I'm no expert but I suspect this is wrong. To me, this is like saying you don't need to worry about integer overflow because your operations are only working on fixed integers. Really? You don't care if you multiply or add two large numbers and they spill over?
The more appropriate answer, I suspect, is that the numerical precision and stability sacrifices are more than adequate for normal usage.
If I'm wrong about this, I would certainly like to know.
In hardware, you control your integer widths completely, so if you add two 32-bit ints to a 33-bit int, there is no chance of overflow. The same goes for multiplications, etc.
Yeah with shifts you can guarantee no overflow, but you have to decide under what circumstances is avoiding overflow/clipping worth the loss of precision.
Fixed point typically requires alot more programming, but sometimes its worth it if you know what the data ranges are.
I don't know why this answer is getting downvoted. This is absolutely correct.
W. Miller has a paper discussing, under conditions of numerical stability, O(n^3) multiplications is necessary [0]. Any algorithm that gets sub cubic runtime for matrix multiplication, like Strassen's or Coppersmith's, must sacrifice some amount of precision or stability.

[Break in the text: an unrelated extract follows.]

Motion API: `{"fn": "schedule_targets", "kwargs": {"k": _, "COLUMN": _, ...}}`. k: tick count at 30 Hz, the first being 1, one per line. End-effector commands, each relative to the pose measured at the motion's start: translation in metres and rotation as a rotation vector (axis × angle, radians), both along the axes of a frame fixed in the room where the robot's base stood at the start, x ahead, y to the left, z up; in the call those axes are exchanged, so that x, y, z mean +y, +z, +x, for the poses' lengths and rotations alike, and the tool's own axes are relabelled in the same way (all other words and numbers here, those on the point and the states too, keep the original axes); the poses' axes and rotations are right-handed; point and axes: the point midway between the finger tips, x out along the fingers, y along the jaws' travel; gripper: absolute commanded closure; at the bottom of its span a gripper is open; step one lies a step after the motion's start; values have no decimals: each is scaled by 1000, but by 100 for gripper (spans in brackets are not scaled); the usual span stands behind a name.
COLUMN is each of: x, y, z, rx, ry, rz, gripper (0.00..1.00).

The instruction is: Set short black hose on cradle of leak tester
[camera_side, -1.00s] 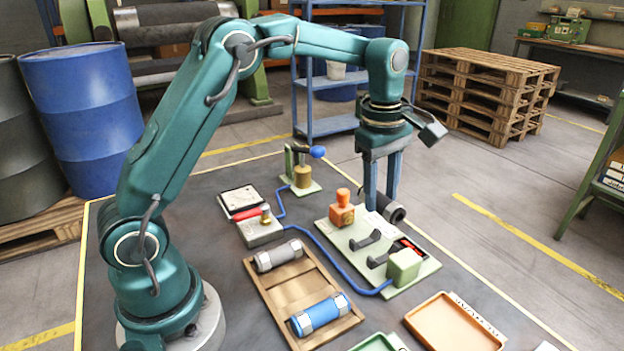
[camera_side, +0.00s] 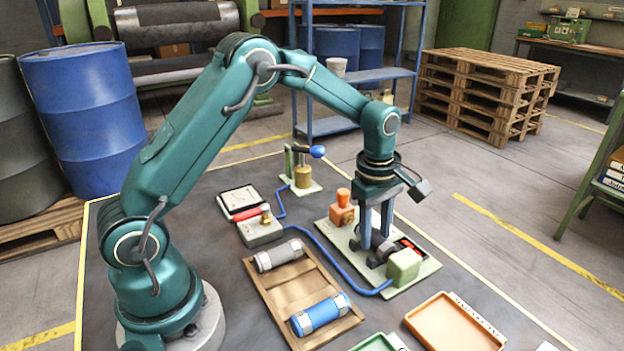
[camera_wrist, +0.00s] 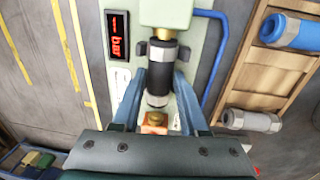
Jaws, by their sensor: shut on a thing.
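My gripper (camera_side: 374,241) is shut on the short black hose, a dark tube with grey metal ends. The hose (camera_wrist: 161,76) shows clearly between the fingers in the wrist view; in the side view the fingers partly hide it. It is low over the cradle of the leak tester (camera_side: 415,277), lined up between the light green block (camera_side: 403,267) with its brass fitting (camera_wrist: 162,34) and the orange clamp (camera_side: 342,208). Dark cradle parts show beside the hose in the wrist view. I cannot tell whether the hose touches the cradle.
A wooden tray (camera_side: 268,290) left of the tester holds a grey hose (camera_side: 279,256) and a blue hose (camera_side: 320,315). A blue tube (camera_side: 340,271) runs to the green block. An orange tray (camera_side: 455,325) lies at front right. A red-lit display (camera_wrist: 118,35) is beside the block.

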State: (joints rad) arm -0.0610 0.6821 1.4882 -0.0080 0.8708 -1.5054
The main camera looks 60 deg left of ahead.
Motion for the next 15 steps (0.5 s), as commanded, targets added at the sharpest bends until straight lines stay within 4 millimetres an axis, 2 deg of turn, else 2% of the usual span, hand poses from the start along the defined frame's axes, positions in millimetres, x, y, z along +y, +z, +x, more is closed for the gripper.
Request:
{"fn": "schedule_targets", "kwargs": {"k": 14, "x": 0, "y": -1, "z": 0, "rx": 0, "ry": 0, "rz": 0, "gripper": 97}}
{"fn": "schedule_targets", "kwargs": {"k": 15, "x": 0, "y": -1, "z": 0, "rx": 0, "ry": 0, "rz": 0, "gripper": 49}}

The paper cited is about hardware, where there is no accuracy tradeoff because you control the numerical precision completely and use fixed point. In a software implementation, neither is true. There is no chance that you will get the exact same values out of this method that you do out of other FP matmuls.
This repository contains the source code for ML hardware architectures that
require nearly half the number of multiplier units to achieve the same
performance, by executing alternative inner-product algorithms that trade
nearly half the multiplications for cheap low-bitwidth additions, while still
producing identical output as the conventional inner product.
I’ve only glanced at it so someone correct me if I’m wrong, but IIUC this is not a replacement for matrix multiplication but rather an approximation that only gives decent-ish results for the types of linear systems you see in AI/ML. But for that use case it is totally fine?